* begin *

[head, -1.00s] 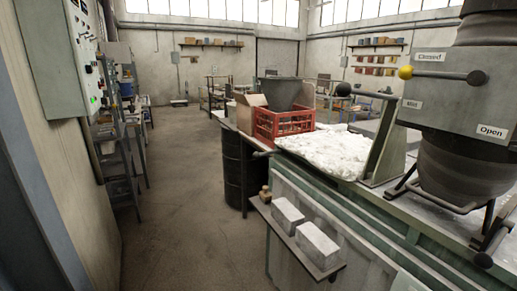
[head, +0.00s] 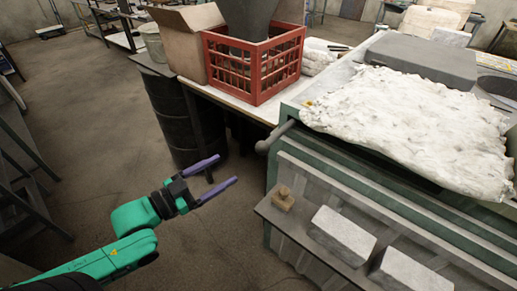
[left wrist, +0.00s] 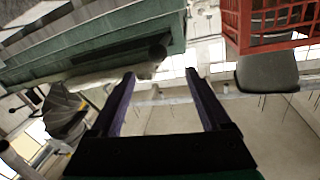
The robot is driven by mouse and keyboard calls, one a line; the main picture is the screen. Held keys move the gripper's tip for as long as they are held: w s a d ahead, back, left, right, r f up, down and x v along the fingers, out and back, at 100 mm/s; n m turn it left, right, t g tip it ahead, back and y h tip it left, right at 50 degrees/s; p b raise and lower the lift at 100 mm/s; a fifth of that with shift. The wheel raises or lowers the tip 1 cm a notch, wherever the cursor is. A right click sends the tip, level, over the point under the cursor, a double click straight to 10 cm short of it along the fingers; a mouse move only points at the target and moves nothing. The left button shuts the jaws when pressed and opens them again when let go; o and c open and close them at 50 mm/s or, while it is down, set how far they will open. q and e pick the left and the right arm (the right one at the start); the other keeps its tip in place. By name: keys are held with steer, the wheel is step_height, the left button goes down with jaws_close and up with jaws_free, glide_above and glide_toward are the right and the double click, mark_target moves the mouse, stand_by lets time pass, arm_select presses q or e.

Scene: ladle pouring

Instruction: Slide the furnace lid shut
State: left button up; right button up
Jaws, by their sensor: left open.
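The green furnace bench (head: 350,150) stands at the right in the head view. A lumpy white blanket (head: 410,115) covers part of its top. A flat grey slab (head: 425,58), which may be the lid, lies behind the blanket, with a dark opening beside it at the right edge. A grey bar handle (head: 276,137) sticks out at the bench's left corner. My left gripper (head: 226,170) is open and empty, left of and below the handle, apart from it. My right gripper is out of view.
A red crate (head: 255,65) and a cardboard box (head: 187,40) stand on the table behind. A dark drum (head: 180,115) stands below it. A front shelf (head: 310,235) holds two pale blocks and a small wooden piece. The floor at left is mostly clear.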

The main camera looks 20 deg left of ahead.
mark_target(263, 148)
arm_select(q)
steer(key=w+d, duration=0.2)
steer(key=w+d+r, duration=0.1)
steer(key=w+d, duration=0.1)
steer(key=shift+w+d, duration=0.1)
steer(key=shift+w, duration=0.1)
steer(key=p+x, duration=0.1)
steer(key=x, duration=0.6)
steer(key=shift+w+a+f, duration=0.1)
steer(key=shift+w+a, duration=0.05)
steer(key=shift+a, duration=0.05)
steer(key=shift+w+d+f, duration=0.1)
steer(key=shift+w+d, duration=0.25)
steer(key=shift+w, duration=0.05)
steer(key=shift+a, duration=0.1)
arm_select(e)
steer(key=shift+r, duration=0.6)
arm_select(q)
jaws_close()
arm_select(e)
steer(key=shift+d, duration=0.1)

* end *

• [Task]: Output the material word for word, omitting its pictures.

• [Correct result]:
[head, -1.00s] 
[head, +0.00s] 
[left wrist, +0.00s] 
The robot is driven by mouse and keyboard calls, one a line; the main picture is the screen. Held keys move the gripper's tip for as long as they are held: w s a d ahead, back, left, right, r f up, down and x v along the fingers, out and back, at 100 mm/s; n m turn it left, right, t g tip it ahead, back and y h tip it left, right at 50 degrees/s; p b raise and lower the lift at 100 mm/s; a fifth of that with shift. The wheel raises or lowers the tip 1 cm a notch, wherever the cursor is. A right click sends the tip, level, over the point under the cursor, a double click straight to 10 cm short of it along the fingers; a mouse move only points at the target and moves nothing. The left button shuts the jaws when pressed and opens them again when let go; o and c open and close them at 50 mm/s or, while it is down, set how far they will open. q and e pick the left and the right arm (the right one at the start); the other keeps its tip in place. By name: keys are held with steer, the wheel is step_height, the left button goes down with jaws_close and up with jaws_free, glide_above and glide_toward are the right and the double click, mark_target moves the mouse, stand_by lets time pass, arm_select presses q or e.

Scene: ladle pouring

Instruction: Slide the furnace lid shut
State: left button up; right button up
Jaws, by their sensor: left open.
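The green furnace bench (head: 350,150) stands at the right in the head view. A lumpy white blanket (head: 410,115) covers part of its top. A flat grey slab (head: 425,58), which may be the lid, lies behind the blanket, with a dark opening beside it at the right edge. A grey bar handle (head: 276,137) sticks out at the bench's left corner. My left gripper (head: 226,170) is open and empty, left of and below the handle, apart from it. My right gripper is out of view.
A red crate (head: 255,65) and a cardboard box (head: 187,40) stand on the table behind. A dark drum (head: 180,115) stands below it. A front shelf (head: 310,235) holds two pale blocks and a small wooden piece. The floor at left is mostly clear.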

The main camera looks 20 deg left of ahead.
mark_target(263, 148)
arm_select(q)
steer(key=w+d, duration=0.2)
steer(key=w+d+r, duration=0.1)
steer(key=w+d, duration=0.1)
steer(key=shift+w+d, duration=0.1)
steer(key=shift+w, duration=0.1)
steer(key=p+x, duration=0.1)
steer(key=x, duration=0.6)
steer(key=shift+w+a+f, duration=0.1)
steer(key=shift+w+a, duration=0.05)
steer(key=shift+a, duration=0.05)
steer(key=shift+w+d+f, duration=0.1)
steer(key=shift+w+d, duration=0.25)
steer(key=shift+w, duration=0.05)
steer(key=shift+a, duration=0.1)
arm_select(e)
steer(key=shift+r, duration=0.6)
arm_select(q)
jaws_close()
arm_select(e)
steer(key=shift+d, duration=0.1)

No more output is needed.